Chan has stated the two had “differences in strategic priorities for the business”, with industry speculation previously suggesting Chan had desires to acquire former employer Pacific Magazines – an acquisition the Bauer family were probably not interested in.

However, this isn’t the first time Chan has had strategic differences with his bosses – industry sources suggest Chan’s departure from Seven West Media, where he became COO after running the company’s publishing arm Pacific Magazines for 10 years, was under similar circumstances.

Chan’s job was to overhaul Bauer – transform it from a struggling traditional print publisher into a digital-first, innovative media company. His departure over differences in strategic priorities for the business and Bauer’s uninspired internal appointment of NZ CEO Paul Dykzeul to Chan’s role suggest the company doesn’t want to change and would rather continue operating the way it always has.

As I wrote early last year, Dykzeul was always the leading internal contender for the role. But while his business knowledge and understanding of the market are on his side, he doesn’t seem like the shake-up that Bauer – and indeed the wider market – needs.

But it is reflective of the Bauer family’s approach to the business – steady as she goes, don’t upset the ship – rather than a more drastic, innovative, blow-up-the-roadmap-to-publishing approach the company is in drastic need of.

Before we get onto what Dykzeul needs to do, we should pause and reflect on what Chan has achieved in his 14 months at the helm.

Here is his scorecard as it stands:

For Chan, it’s probably not the legacy he wanted to leave. The impact of his return on the publishing industry has been minimal and the future of Bauer is perhaps in greater doubt than it was 12 months ago, even if the Bauer family don’t realise it yet.

But he inherited a company that drifted under its previous leader David Goodchild. Many of Chan’s early months were taken up with rational, if disheartening, decisions around cutting failing titles to ensure the overall business was safe. Even if he had wanted to, it left him with little room – or time – to innovate the company out of the mess common to magazine publishers around the world.

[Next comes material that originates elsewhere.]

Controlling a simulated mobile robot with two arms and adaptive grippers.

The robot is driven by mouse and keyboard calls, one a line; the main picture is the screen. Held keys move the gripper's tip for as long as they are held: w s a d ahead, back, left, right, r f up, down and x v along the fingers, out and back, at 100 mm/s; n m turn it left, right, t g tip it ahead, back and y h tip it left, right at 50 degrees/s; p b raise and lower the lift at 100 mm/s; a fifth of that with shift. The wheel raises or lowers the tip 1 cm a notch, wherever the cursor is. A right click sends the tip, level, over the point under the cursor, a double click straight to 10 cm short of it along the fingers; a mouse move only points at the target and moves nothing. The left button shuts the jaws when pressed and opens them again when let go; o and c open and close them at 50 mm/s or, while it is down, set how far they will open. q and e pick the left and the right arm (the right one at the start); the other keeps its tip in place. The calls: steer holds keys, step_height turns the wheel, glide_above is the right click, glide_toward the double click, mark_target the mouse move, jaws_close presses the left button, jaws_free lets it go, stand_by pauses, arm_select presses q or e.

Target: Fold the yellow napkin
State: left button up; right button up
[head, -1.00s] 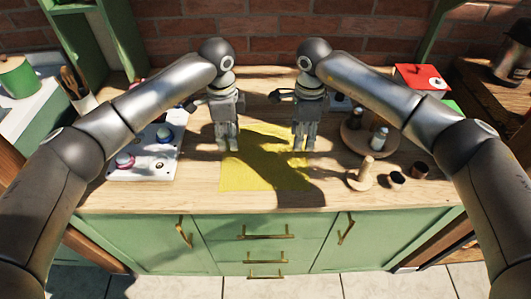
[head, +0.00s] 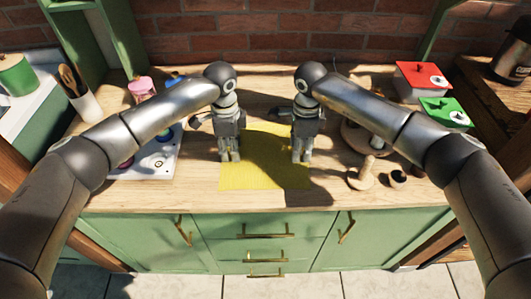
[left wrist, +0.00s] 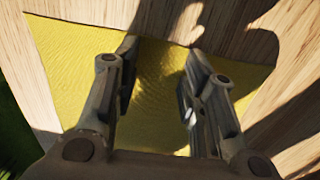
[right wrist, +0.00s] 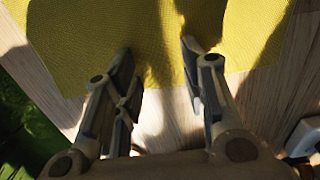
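The yellow napkin (head: 262,176) lies flat and unfolded on the wooden counter, with shadows of my arms across it. My left gripper (head: 229,158) is over its left part in the head view. In the left wrist view, the fingers (left wrist: 160,75) are apart with yellow cloth (left wrist: 75,65) below and between them. My right gripper (head: 301,159) is over its right side. In the right wrist view, the fingers (right wrist: 157,55) are apart, their tips over the cloth (right wrist: 95,35) near an edge. Both grippers are empty. I cannot tell whether the fingertips touch the cloth.
A white board with knobs (head: 158,165) is left of the napkin. A wooden peg on a base (head: 363,175) and a small dark-topped piece (head: 397,178) are at right. A red box (head: 421,82) and green box (head: 446,112) stand further right. The counter front is clear.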

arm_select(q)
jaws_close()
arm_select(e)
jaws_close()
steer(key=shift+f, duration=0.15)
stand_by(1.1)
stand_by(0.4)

For Dykzeul the challenge now is even greater – and two-fold.

There is the challenge of finding the appropriate costs to cut from the business, especially in light of Wilson’s win, and innovating and moving the company forward in order to compete. The second challenge Dykzeul faces is keeping the conservative Bauer family happy in order to hold onto the top job.

As an industry insider told me at the start of last year, Bauer’s understanding of the magazine industry is based on what it already knows, and are not necessarily directly applicable to the Australian market, where circulation is even more important to the business model than it is in Europe.

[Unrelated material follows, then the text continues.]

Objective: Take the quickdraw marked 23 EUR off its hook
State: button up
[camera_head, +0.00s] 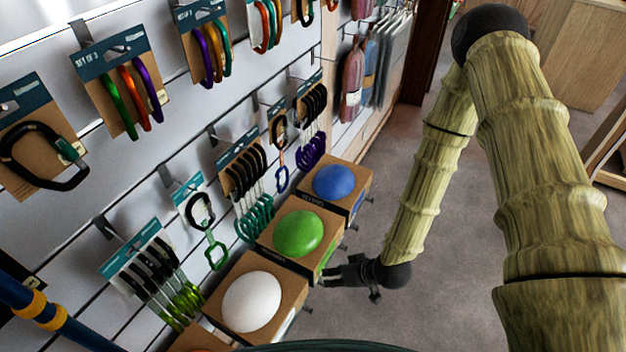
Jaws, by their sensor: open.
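Several quickdraw packs hang on hooks on the white slatted wall. A single quickdraw with a black top and green lower carabiner (207,228) hangs at centre left. Another single one, with a blue lower end (281,155), hangs farther along the wall. Multi-packs with lime (160,285), teal (248,190) and purple (312,120) lower carabiners hang beside them. No price mark is legible, so I cannot tell which is 23 EUR. My gripper (328,277) is open and empty, right of the quickdraws, near the boxed green ball.
Boxes with a white ball (251,301), a green ball (298,234) and a blue ball (334,182) stand in a row below the quickdraws. Carabiner packs (122,88) hang above. A blue pole (40,308) is at lower left. Grey floor (420,290) is clear at right.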

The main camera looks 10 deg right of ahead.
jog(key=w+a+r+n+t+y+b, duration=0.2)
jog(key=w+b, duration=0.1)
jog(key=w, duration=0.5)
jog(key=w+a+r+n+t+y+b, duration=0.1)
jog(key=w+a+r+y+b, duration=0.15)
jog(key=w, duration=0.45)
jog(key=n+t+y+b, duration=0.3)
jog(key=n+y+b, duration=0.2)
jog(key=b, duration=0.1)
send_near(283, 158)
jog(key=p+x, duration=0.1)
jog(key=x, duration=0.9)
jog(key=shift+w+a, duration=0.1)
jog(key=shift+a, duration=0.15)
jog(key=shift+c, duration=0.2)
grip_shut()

“They completely misjudged the trends in the magazine market. Because they had been in the magazine market for a long time, they were in different kinds of magazines. They simply didn’t know what was already happening in the magazine market when they shelled out for EMAP and ACP one after another.

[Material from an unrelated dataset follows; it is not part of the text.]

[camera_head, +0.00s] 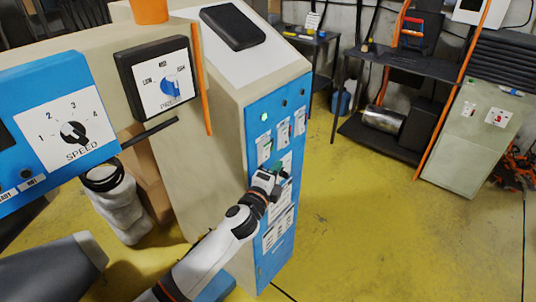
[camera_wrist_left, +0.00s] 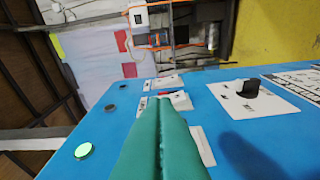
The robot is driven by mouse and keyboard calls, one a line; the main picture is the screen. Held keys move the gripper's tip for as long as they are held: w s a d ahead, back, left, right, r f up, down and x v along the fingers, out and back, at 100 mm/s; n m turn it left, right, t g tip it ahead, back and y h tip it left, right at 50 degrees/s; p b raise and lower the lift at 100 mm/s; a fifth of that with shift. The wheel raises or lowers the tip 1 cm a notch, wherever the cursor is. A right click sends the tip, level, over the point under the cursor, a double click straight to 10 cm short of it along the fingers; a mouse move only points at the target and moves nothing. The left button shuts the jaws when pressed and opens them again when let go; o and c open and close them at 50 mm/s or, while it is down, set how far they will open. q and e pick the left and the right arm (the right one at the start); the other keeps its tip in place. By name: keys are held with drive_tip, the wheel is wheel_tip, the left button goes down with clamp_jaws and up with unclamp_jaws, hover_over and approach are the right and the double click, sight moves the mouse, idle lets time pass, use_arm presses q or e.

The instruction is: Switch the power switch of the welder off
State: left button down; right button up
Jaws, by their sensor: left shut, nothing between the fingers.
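The welder appears to be the cream cabinet (camera_head: 240,70) with a blue front panel (camera_head: 262,160). Its panel carries several small white switch plates (camera_head: 283,132). My left gripper (camera_head: 279,171) is at the middle of this panel, its green fingers shut and empty. In the left wrist view the shut fingers (camera_wrist_left: 163,105) point along the blue panel (camera_wrist_left: 120,105), with their tips close to a small white switch plate (camera_wrist_left: 181,101). I cannot tell whether they touch it, and they hide part of it. Which switch is the power switch, and its position, is unclear. My right gripper is not in view.
A green lamp (camera_wrist_left: 83,150) glows on the panel. A black knob (camera_wrist_left: 250,89) stands out from it. Another machine with a SPEED dial (camera_head: 73,132) and a blue-knobbed dial (camera_head: 169,85) is at the left. Yellow floor (camera_head: 370,220) is clear at the right.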

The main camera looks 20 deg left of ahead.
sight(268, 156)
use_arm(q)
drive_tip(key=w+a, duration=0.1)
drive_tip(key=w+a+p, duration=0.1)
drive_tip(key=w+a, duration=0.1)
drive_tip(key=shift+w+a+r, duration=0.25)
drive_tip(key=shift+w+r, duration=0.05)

“They underestimated what was going to happen in Australia and they didn’t even think how difficult it would be to manage a business through a tough time so far from home.”

And since Chan’s appointment, it hasn’t necessarily gotten any easier.

Agency ad spend for magazines (excluding digital) dropped 18.3% year-on-year, with each month this year posting double-digit year-on-year declines.

While it remains to be seen if Chan pulled the trigger on his departure or the Bauer family did, what it does mean is the future of Bauer does not look very positive.

Bauer Media’s new Australia and New Zealand CEO Paul Dykzeul

What the industry can most likely expect from Bauer is more sales or closures of niche magazines; Hearst closely examining how its joint-venture with Bauer to produce local editions of mags such as Elle, Cosmopolitan and Harper’s Bazaar is faring; and more of the same bland digital mashup products such as its To Love network. Hardly innovating, exciting stuff.

As I wrote a year ago, Chan had the job he’d coveted for so long. It was his chance to turn Bauer Media Australia into a true multimedia company with a viable future.

While the mantle has been passed to Dykzeul, the real challenge it seems is to convince the Bauer family of what’s needed before they decide to give up on the Australian market and hunt for a buyer for the struggling company. If Dykzeul cannot do that, the rotating CEO door will continue to spin and the future of Bauer will remain in doubt, causing problems for the wider magazine industry.

ACP was once the pinnacle of publishing jobs for any ambitious Australian magazine executive. If things do not go well for Dykzeul, that will never be the case again.